Wagner Cinelli de Paula Freitasdivulgação

Era uma vez um lugar em que a mulher era proibida de estudar, de trabalhar e de votar. Também não podia muitas outras coisas que ao homem eram permitidas. Por vezes, casava-se com alguém que não tinha escolhido. Devia obediência ao pai e, com o casamento, ao marido. Divórcio? Nem tinha. Separação? Morte social.

Não, não é uma história inventada. Essas interdições impostas à mulher existiam em muitos lugares e até outro dia. Aliás, algumas ainda ocorrem. A despeito de mudanças havidas, essas marcas da desigualdade de gênero e da subjugação da mulher pelo homem seguem entranhadas na cultura, à qual estamos todos expostos.

Essa fórmula social desequilibrada continua a produzir homens agressivos e mulheres deles dependentes, e, como consequência disso, muita violência, com saldo de vidas infelizes, mulheres agredidas e também vítimas fatais. O tratamento institucional para a violência doméstica contra a mulher tinha na linha de frente a polícia e nem tudo que ali chegava seguia para o Judiciário.
Eis que surge, então, a primeira Delegacia Especializada de Atendimento à Mulher (Deam), no estado de São Paulo, em 1985. No ano seguinte, também em São Paulo, é instalada a primeira casa abrigo do país, o Centro de Convivência para Mulheres Vítimas de Violência Doméstica (Comvida). Assim, passamos a contar com dois instrumentos necessários para o enfrentamento dessa fábrica social que produz homens que transformam o lar em palco para seus atos violentos: Deam e casa abrigo. Trataremos aqui da segunda.

As casas abrigo foram multiplicadas e, ainda que se prestem a um acolhimento temporário, desempenham importante papel na proteção de mulheres e seus dependentes em situação de violência doméstica e familiar. Como estipula a Lei Maria da Penha, a autoridade policial, ao atender mulher nessa situação, tem um rol de providências que deverá tomar, entre elas, “fornecer transporte para a ofendida e seus dependentes para abrigo ou local seguro, quando houver risco de vida” (art. 11, III).

A juíza Cirlene de Assis, do Tribunal de Justiça do Estado do Tocantins e coordenadora do Comitê de Monitoramento do Combate e Prevenção à Violência Doméstica e Familiar contra a Mulher (CPVID), em entrevista à TV Anhanguera, destacou que, diante do pequeno número de abrigos, é usual que a vítima que necessita de proteção seja encaminhada para a casa de algum parente. A magistrada, entretanto, pontuou que muitas vezes essa vítima lhe pergunta: “Doutora, mas eu que sou a vítima e eu que tenho que fugir?”.
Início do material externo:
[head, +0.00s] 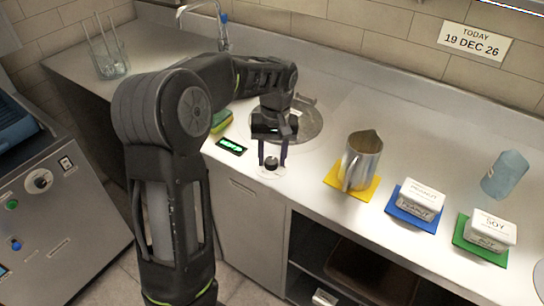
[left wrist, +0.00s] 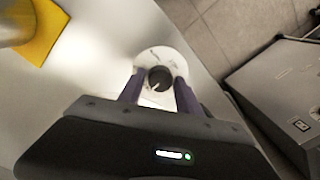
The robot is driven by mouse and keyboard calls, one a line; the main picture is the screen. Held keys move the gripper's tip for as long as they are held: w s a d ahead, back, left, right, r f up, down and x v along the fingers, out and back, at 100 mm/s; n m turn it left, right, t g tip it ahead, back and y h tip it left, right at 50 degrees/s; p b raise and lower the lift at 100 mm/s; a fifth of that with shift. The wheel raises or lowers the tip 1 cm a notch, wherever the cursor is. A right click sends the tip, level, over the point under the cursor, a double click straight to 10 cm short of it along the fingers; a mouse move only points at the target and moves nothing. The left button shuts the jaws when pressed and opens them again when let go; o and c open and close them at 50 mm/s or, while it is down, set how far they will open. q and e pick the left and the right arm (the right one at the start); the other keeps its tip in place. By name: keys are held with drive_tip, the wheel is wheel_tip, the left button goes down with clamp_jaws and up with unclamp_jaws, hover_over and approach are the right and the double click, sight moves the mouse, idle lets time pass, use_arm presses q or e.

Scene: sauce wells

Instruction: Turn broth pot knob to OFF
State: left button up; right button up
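The broth pot knob is a small black knob (head: 268,168) on a round white dial plate (head: 276,174) near the counter's front edge. In the left wrist view the knob (left wrist: 159,79) has a light pointer mark at its lower left, and the dial plate's lettering is too blurred to read. My left gripper (head: 272,158) points down at the dial, its fingers on either side of the knob. In the left wrist view its fingers (left wrist: 158,92) are apart, with gaps between them and the knob. My right gripper is in neither view.
A small display with green digits (head: 231,146) sits left of the dial. A metal pitcher (head: 362,158) stands on a yellow mat (head: 338,186) to the right. Peanut (head: 420,196) and soy (head: 491,229) containers sit farther right.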

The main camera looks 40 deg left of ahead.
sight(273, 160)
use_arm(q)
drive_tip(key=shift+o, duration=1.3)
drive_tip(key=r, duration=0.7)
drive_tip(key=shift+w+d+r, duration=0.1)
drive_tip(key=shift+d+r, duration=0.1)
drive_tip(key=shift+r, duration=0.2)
De fato, afastar vítima e agressor é medida assecuratória importante, pois evita a repetição da violência e até de ocorrências mais graves, como o feminicídio. Porém traz ônus para aquela que já está em situação de fragilidade, ainda mais quando seu acolhimento depende de sua rede pessoal, que muitas vezes não quer se envolver, seja por achar que “briga de marido e mulher” é um problema exclusivo do casal, seja por também temer o agressor.

Depender de acolhimento na casa de amigo ou parente não deve ser a solução para quem necessita estar distante do transgressor. Afinal, é dever do Estado prover assistência à família “criando mecanismos para coibir a violência no âmbito de suas relações” (art. 226, § 8º, da CF) e a Lei Maria da Penha incentiva a criação e promoção de casas abrigo pelo Poder Executivo em suas três esferas (art. 35, II, da Lei Maria da Penha).

Proteger quem está com a vida em risco é a razão de ser da casa abrigo. Sua ampliação é fundamental na batalha que vítimas fragilizadas são obrigadas a travar com agressores incansáveis. Exatamente por isso a sociedade clama por mais abrigos, de maneira que o conjunto das instituições que devem proteção à mulher possam melhor cumprir suas funções, pois, como já sabido, as mulheres vítimas não devem ficar sozinhas nem perto daqueles que colocam suas vidas em perigo.
Wagner Cinelli de Paula Freitas é desembargador do TJRJ e autor do livro “Sobre ela: uma história de violência”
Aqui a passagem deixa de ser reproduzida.